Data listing
>> Begin

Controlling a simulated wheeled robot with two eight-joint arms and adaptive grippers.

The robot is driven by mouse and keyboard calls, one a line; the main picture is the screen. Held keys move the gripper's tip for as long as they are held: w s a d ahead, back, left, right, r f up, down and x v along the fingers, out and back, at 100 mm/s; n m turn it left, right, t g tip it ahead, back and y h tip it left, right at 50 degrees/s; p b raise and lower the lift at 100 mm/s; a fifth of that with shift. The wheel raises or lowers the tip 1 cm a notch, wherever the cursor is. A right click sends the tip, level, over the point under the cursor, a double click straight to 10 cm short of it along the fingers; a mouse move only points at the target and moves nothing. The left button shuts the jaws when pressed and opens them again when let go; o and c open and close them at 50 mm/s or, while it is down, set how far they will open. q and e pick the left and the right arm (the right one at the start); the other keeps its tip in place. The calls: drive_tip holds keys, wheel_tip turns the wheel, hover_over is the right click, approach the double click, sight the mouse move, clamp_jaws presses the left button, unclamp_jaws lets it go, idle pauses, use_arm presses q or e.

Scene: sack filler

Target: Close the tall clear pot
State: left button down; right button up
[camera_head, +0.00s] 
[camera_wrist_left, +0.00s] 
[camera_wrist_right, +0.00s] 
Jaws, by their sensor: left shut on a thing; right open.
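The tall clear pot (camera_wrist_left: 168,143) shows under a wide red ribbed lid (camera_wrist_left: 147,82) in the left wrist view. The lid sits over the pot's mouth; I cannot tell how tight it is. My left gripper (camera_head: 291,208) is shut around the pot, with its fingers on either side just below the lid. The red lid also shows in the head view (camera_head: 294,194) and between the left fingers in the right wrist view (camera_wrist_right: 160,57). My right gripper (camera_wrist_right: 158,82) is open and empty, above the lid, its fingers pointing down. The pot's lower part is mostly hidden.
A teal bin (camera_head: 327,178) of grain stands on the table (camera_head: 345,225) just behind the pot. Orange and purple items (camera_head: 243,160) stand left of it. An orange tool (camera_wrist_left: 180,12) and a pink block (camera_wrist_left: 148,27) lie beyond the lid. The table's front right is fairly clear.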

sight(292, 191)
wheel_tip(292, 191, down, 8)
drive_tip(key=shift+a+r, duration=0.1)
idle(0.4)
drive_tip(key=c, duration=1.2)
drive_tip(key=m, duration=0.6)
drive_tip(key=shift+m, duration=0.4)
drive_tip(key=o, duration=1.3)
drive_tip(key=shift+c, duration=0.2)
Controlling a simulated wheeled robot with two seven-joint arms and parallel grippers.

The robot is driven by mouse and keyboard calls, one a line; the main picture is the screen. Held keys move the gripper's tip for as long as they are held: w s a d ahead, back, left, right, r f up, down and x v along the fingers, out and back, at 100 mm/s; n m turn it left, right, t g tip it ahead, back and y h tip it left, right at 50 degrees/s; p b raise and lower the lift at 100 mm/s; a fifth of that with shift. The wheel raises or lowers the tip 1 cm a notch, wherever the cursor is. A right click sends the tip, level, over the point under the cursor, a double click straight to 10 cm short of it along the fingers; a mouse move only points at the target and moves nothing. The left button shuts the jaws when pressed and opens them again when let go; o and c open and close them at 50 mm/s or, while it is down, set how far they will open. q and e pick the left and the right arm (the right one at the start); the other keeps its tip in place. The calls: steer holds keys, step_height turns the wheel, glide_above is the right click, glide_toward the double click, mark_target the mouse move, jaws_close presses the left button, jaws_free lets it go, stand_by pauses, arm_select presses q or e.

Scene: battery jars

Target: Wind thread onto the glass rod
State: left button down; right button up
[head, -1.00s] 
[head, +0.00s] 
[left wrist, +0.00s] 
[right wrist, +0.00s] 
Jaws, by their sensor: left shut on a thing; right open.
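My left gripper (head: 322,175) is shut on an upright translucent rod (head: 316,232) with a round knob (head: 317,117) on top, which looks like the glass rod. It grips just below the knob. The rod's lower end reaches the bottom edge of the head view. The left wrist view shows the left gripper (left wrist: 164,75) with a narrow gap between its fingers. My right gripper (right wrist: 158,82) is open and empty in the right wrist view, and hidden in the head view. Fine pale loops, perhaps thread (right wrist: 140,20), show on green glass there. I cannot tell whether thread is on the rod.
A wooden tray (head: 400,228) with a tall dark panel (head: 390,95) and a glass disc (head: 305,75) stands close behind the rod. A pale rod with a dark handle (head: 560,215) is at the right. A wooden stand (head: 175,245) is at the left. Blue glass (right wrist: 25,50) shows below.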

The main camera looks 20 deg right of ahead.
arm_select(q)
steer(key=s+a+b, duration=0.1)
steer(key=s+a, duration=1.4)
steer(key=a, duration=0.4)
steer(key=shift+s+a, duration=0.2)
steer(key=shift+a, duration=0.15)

>> End

• _Problem description_
The answer should consist of the lines from the first line of the entries through the line with "[camera_wrist_right, +0.00s]", copied exactly.

• _Solution to this problem_
Controlling a simulated wheeled robot with two eight-joint arms and adaptive grippers.

The robot is driven by mouse and keyboard calls, one a line; the main picture is the screen. Held keys move the gripper's tip for as long as they are held: w s a d ahead, back, left, right, r f up, down and x v along the fingers, out and back, at 100 mm/s; n m turn it left, right, t g tip it ahead, back and y h tip it left, right at 50 degrees/s; p b raise and lower the lift at 100 mm/s; a fifth of that with shift. The wheel raises or lowers the tip 1 cm a notch, wherever the cursor is. A right click sends the tip, level, over the point under the cursor, a double click straight to 10 cm short of it along the fingers; a mouse move only points at the target and moves nothing. The left button shuts the jaws when pressed and opens them again when let go; o and c open and close them at 50 mm/s or, while it is down, set how far they will open. q and e pick the left and the right arm (the right one at the start); the other keeps its tip in place. The calls: drive_tip holds keys, wheel_tip turns the wheel, hover_over is the right click, approach the double click, sight the mouse move, clamp_jaws presses the left button, unclamp_jaws lets it go, idle pauses, use_arm presses q or e.

Scene: sack filler

Target: Close the tall clear pot
State: left button down; right button up
[camera_head, +0.00s] 
[camera_wrist_left, +0.00s] 
[camera_wrist_right, +0.00s] 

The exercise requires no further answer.